Quote the records below word for word, please, from the very first line through the one that contains "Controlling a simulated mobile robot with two", and nothing beyond it.

▶ _RECORDS FOR THIS TASK_:
------------------------------------------------
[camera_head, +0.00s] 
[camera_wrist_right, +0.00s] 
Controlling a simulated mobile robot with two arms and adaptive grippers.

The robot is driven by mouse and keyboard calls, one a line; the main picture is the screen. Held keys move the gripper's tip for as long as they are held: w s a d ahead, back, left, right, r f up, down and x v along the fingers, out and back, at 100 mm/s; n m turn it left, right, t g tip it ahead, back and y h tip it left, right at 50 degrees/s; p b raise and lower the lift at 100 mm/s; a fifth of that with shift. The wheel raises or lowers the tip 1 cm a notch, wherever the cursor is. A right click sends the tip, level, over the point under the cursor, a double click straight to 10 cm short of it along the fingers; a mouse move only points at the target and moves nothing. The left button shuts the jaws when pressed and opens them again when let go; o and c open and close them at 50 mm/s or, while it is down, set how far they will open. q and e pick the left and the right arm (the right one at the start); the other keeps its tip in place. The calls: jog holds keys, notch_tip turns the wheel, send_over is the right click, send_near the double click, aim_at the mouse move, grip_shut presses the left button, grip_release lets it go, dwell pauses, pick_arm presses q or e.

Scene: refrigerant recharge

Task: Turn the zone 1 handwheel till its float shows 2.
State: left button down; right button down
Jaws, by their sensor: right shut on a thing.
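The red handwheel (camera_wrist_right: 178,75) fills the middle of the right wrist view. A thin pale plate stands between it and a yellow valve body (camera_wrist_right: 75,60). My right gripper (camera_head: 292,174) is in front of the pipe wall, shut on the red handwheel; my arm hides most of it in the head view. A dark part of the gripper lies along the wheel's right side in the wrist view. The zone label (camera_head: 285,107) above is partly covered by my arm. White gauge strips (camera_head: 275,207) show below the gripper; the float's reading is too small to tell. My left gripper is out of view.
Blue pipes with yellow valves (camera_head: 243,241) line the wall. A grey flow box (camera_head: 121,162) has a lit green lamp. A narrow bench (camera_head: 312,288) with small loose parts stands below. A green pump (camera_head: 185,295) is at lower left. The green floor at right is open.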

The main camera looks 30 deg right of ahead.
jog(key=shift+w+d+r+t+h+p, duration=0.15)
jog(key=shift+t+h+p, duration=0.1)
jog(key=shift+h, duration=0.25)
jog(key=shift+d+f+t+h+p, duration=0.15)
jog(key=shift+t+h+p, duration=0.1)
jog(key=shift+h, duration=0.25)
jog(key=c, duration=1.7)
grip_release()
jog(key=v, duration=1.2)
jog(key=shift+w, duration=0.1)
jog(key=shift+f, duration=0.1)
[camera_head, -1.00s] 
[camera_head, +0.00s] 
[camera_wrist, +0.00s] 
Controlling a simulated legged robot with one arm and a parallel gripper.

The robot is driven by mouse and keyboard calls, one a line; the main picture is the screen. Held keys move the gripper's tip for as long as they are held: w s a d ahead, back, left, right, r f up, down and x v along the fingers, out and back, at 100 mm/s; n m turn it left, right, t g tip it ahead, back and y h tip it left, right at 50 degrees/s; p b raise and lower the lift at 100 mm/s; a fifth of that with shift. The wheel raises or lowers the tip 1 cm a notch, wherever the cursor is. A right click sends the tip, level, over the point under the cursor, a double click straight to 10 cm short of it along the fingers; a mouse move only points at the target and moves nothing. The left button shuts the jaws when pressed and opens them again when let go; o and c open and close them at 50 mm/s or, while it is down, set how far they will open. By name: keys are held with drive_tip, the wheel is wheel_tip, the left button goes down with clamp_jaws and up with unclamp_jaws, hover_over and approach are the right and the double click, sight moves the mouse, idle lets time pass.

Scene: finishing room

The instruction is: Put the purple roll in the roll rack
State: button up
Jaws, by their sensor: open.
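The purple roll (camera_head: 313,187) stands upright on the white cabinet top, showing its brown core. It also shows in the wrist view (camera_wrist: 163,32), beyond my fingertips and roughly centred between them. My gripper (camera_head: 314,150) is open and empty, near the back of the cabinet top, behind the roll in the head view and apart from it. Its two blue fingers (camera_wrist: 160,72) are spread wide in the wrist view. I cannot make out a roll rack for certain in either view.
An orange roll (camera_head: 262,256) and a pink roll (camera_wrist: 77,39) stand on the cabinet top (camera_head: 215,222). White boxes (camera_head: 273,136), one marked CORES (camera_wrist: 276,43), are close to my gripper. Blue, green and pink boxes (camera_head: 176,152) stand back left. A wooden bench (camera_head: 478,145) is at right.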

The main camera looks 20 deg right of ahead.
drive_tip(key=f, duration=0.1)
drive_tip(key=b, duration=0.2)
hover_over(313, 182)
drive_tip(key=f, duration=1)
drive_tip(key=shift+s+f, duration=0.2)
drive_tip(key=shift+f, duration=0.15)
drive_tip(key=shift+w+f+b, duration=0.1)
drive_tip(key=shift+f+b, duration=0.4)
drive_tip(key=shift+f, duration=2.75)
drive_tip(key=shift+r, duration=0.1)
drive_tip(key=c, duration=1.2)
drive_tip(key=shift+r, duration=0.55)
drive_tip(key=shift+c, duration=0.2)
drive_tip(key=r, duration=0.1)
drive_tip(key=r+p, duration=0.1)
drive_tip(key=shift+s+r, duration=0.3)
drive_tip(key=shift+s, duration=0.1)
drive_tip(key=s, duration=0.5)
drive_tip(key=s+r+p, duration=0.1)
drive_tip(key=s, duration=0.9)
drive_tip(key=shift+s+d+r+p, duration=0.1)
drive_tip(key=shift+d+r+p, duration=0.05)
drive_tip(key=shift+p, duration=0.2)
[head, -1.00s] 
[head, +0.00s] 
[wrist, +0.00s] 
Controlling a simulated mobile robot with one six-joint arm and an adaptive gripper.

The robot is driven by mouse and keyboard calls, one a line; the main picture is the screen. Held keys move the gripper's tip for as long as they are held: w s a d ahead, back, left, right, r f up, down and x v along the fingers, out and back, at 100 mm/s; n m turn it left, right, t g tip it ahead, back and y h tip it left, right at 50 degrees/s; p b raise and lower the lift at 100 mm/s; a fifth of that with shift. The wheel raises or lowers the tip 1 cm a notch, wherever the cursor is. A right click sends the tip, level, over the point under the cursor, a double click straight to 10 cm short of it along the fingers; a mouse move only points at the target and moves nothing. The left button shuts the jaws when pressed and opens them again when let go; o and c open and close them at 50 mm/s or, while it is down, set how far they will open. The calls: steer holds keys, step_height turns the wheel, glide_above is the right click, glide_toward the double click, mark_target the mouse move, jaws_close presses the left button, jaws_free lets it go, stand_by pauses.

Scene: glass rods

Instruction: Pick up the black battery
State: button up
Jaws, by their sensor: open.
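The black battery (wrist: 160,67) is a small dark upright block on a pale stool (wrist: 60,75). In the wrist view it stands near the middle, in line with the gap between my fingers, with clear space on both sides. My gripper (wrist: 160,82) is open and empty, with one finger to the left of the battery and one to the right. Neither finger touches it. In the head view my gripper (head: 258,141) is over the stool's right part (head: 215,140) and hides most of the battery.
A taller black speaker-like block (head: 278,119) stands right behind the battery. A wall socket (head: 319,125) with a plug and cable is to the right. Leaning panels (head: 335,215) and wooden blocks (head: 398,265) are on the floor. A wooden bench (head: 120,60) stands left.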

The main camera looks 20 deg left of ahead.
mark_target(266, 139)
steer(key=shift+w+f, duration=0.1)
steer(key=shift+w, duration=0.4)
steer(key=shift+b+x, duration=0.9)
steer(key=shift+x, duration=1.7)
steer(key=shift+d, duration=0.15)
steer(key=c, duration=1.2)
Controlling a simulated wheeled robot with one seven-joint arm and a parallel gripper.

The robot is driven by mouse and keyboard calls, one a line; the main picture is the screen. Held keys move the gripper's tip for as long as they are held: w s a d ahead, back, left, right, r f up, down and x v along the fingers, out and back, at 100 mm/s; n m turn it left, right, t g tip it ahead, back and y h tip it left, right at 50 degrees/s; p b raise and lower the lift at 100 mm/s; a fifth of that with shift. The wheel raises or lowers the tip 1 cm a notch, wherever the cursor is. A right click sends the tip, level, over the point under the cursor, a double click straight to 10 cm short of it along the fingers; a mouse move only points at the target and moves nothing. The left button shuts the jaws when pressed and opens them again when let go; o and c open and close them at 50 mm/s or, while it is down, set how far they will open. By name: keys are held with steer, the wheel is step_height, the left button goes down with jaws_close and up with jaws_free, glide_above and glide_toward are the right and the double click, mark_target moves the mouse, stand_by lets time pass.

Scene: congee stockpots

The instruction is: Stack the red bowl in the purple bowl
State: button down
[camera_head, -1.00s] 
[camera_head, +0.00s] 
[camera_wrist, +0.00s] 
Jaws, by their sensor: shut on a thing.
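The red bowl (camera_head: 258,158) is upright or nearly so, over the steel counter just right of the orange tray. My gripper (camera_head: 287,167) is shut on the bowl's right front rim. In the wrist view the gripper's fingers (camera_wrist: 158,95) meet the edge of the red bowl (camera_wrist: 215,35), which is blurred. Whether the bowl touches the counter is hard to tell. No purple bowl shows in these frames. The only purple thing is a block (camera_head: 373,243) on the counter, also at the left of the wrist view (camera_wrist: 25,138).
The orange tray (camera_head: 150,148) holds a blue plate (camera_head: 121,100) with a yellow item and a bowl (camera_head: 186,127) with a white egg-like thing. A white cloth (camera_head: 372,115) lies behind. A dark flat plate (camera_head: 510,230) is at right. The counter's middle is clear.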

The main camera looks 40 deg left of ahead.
------------------------------------------------
▶ _RESPONSE TO THE TASK_:
[camera_head, +0.00s] 
[camera_wrist_right, +0.00s] 
Controlling a simulated mobile robot with two arms and adaptive grippers.

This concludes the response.